- [OBJECTIVE] Retype the listing below line for line, but only from the line with "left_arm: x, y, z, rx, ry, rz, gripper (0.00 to" down to the line with "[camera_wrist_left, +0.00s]", inclusive. Pictures stay out.

- [RECORDS SUPPLIED]
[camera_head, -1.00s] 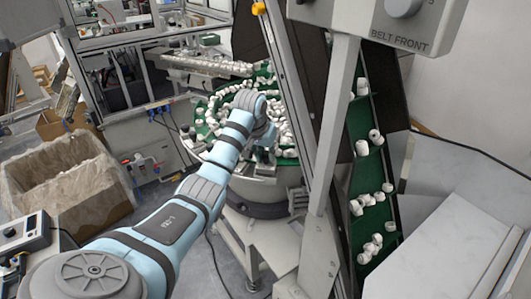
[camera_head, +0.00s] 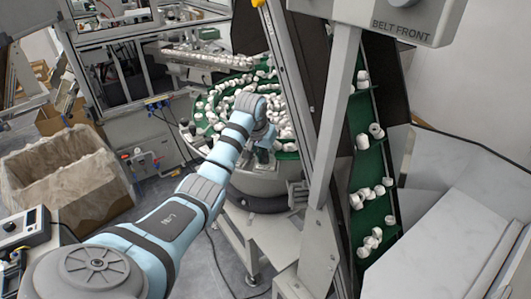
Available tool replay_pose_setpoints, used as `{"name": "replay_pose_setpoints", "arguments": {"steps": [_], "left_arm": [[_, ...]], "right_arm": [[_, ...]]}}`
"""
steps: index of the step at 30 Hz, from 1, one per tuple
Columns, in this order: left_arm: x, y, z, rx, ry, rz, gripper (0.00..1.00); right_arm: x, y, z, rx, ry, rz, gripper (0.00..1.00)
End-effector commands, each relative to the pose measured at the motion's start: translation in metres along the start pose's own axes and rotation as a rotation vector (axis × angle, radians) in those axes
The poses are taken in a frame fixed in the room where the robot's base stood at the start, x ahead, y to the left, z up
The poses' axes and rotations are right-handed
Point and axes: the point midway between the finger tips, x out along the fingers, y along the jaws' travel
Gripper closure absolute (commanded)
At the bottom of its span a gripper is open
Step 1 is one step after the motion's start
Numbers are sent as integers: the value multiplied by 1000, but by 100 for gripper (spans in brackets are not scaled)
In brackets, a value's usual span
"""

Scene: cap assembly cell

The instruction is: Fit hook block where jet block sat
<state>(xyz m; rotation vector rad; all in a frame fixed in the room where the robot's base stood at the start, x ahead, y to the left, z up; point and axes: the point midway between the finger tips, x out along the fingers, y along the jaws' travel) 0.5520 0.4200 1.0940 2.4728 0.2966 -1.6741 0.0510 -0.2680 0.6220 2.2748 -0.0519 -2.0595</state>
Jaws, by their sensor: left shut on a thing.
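My left arm reaches in from the lower left to the rim of the round green feeder bowl (camera_head: 222,82). My left gripper (camera_head: 259,158) is at the near side of the bowl, pointing down beside its grey rim. It is shut on something, but it is small and mostly hidden by the wrist, so I cannot tell which block it holds. I cannot make out the hook block, the jet block or the seat where the jet block sat. My right gripper is not in view.
White caps (camera_head: 216,102) lie in the bowl. A green cleated belt (camera_head: 362,208) with more caps rises at the right behind a grey post (camera_head: 334,120). A lined cardboard box (camera_head: 68,180) stands at the left. A "BELT FRONT" control box (camera_head: 400,22) hangs at upper right.

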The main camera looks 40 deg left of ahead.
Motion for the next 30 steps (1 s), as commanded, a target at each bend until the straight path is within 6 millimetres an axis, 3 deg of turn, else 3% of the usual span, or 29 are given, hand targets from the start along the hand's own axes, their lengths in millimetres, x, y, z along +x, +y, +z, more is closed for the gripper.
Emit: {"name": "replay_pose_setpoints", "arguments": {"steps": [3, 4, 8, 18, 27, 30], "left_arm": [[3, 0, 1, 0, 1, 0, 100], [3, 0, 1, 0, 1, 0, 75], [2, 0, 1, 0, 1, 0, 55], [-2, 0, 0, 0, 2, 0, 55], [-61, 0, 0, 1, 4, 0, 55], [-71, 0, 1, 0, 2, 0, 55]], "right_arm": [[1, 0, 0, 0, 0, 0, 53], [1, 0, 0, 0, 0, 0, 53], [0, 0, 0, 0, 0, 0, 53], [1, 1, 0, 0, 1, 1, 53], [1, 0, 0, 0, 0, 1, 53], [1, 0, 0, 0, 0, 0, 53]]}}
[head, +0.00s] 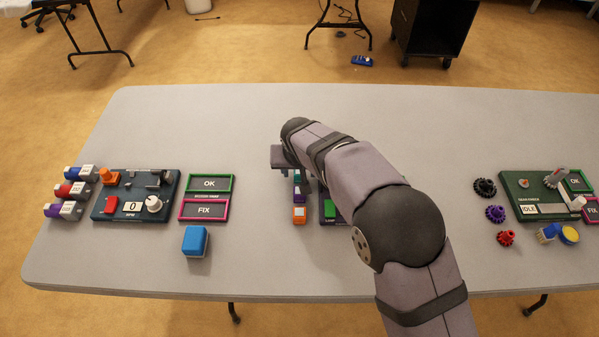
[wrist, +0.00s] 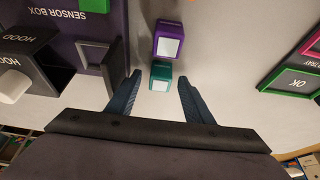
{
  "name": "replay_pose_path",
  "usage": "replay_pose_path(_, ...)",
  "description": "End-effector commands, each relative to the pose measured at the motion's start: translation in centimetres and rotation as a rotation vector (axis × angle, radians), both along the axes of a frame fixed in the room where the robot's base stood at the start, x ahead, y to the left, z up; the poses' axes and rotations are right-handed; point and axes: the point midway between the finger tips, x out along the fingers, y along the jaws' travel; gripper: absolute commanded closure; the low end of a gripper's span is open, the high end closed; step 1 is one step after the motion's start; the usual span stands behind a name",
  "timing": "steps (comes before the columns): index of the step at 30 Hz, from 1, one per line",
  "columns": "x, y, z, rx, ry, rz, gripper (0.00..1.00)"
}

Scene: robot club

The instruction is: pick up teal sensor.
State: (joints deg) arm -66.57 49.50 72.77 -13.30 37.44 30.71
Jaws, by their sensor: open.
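The teal sensor (wrist: 161,76) is a small cube with a pale face. In the wrist view it lies on the table just ahead of my gripper (wrist: 159,90), between the lines of its two fingers. The fingers are apart with nothing held. A purple sensor (wrist: 168,42) sits right beyond the teal one. In the head view my gripper (head: 284,165) is above the middle of the table, and my arm hides much of the area. A teal bit (head: 297,177) shows beneath it, above a purple sensor (head: 299,191) and an orange one (head: 299,215).
The sensor box (wrist: 68,30) stands left of the teal sensor in the wrist view, with a dark hood (wrist: 30,60) beside it. A green-framed OK tray (wrist: 295,80) is at right. In the head view, a blue block (head: 195,241) is front left.

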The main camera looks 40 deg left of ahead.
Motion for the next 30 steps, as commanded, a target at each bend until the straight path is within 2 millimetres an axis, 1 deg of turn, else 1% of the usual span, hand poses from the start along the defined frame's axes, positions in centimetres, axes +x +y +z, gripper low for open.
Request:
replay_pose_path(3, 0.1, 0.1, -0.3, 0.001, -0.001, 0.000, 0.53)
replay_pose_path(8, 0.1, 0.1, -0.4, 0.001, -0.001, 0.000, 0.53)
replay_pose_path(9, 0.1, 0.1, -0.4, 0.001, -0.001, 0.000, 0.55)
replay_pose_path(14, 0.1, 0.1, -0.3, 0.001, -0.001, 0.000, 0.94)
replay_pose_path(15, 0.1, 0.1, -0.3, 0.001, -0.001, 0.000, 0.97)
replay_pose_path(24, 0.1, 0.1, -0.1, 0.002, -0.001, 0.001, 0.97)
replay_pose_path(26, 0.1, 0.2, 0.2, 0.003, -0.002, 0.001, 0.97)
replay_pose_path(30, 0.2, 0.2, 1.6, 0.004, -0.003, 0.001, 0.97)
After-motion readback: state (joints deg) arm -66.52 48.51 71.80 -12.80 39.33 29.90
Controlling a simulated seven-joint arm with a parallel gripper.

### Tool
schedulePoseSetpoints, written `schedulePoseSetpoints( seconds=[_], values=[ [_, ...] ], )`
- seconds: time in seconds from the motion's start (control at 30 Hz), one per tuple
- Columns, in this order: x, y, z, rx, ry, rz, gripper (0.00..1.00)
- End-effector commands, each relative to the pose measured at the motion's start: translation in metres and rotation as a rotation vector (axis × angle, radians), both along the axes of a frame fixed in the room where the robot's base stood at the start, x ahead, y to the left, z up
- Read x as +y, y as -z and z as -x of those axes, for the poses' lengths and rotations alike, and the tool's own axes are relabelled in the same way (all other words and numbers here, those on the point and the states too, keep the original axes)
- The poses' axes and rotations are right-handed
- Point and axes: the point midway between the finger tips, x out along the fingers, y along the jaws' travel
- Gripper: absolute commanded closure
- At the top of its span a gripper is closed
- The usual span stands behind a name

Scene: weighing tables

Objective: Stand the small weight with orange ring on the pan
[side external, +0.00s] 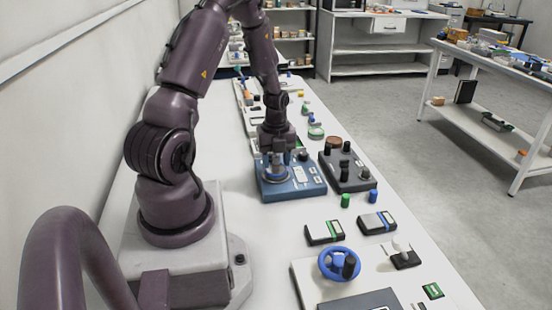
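A blue weighing scale (308,187) stands on the white table in the middle of the side external view. Its round pan is at its left part, under my gripper (276,162). My gripper points down over the pan, with its fingertips low and close to it. The fingers and the small parts around them overlap, so I cannot tell whether they are open or shut on something. I cannot make out the small weight with orange ring; it may be hidden at the fingers.
A dark device with black knobs (347,170) stands close to the right of the scale. A green cylinder (345,200) and a blue cylinder (373,196) stand in front of it. Nearer are small flat boxes (324,233) and a blue ring-shaped holder (327,263).

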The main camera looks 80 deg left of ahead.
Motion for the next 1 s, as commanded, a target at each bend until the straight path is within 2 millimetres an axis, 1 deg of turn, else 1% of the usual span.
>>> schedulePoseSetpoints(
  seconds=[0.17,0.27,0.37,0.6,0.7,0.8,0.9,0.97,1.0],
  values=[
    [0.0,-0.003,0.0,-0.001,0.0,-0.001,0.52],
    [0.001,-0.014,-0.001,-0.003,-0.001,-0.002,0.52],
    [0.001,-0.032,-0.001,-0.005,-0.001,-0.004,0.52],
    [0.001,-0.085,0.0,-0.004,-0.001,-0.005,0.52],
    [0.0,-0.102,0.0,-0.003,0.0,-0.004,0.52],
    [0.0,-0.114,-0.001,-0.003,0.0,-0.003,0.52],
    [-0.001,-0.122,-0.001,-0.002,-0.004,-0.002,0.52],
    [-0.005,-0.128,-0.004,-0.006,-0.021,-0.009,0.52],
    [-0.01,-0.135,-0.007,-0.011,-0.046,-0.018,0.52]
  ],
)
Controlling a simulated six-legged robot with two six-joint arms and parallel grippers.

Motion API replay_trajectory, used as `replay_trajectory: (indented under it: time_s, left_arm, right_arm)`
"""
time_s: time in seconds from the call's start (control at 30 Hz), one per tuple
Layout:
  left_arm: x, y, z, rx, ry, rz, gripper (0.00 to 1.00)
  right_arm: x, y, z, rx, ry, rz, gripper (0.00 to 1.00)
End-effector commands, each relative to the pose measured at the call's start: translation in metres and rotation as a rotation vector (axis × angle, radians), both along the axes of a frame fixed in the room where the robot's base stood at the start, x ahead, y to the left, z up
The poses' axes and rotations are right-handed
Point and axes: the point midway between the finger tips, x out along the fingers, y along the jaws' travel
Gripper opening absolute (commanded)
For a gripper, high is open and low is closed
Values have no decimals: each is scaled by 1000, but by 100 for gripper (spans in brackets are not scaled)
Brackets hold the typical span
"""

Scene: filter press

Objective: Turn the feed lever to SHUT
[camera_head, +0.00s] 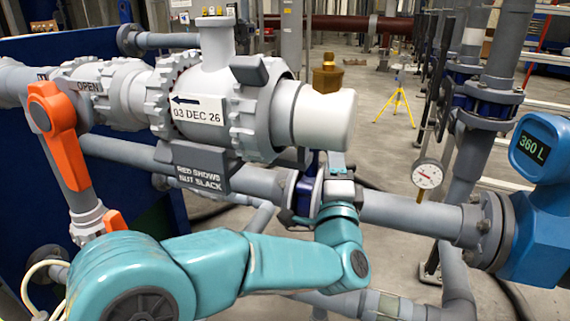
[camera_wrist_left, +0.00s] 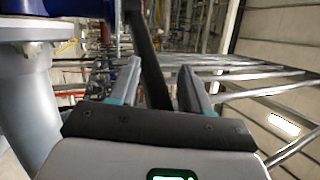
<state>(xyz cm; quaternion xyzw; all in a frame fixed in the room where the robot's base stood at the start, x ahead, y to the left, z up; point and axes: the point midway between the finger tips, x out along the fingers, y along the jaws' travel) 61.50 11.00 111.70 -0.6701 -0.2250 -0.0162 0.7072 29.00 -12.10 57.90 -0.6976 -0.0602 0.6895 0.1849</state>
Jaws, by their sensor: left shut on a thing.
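My left gripper (camera_head: 337,162) is at the blue valve (camera_head: 305,192) on the grey pipe, below the large grey housing. In the left wrist view my left gripper (camera_wrist_left: 160,72) has its two fingers on either side of a dark lever (camera_wrist_left: 146,45), and it is shut on it. The lever's grip is hidden by the gripper in the head view. My right gripper is not in view.
An orange handle (camera_head: 58,135) stands at the left, near my left arm. The grey housing (camera_head: 205,110) is just above the gripper. A round gauge (camera_head: 427,174) and a blue meter (camera_head: 540,148) reading 360 L are to the right. Open floor lies behind.

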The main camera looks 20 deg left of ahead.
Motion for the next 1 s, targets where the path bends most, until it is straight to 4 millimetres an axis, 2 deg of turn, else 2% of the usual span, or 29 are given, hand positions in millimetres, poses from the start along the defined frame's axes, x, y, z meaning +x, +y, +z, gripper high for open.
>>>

- [ANSWER FOR THE TASK]
  left_arm: x, y, z, rx, ry, rz, gripper (0.00 to 1.00)
  right_arm: x, y, z, rx, ry, rz, gripper (0.00 to 1.00)
End-effector commands, each relative to the pose measured at the call's start: translation in metres and rotation as a rotation vector (axis × angle, radians), both along the axes of a frame fixed in the room where the robot's base stood at the start, x ahead, y to the left, z up
The poses' axes and rotations are right-handed
Point and axes: the point midway between the finger tips, x out along the fingers, y along the jaws' travel
Gripper opening absolute (commanded)
For a gripper, high is open and low is closed
Values have no decimals: each is scaled by 1000, but by 100 for gripper (spans in brackets are not scaled)
Brackets hold the typical span
"""

Scene: filter press

Objective: Turn the feed lever to SHUT
[camera_head, +0.00s] 
[camera_wrist_left, +0.00s] 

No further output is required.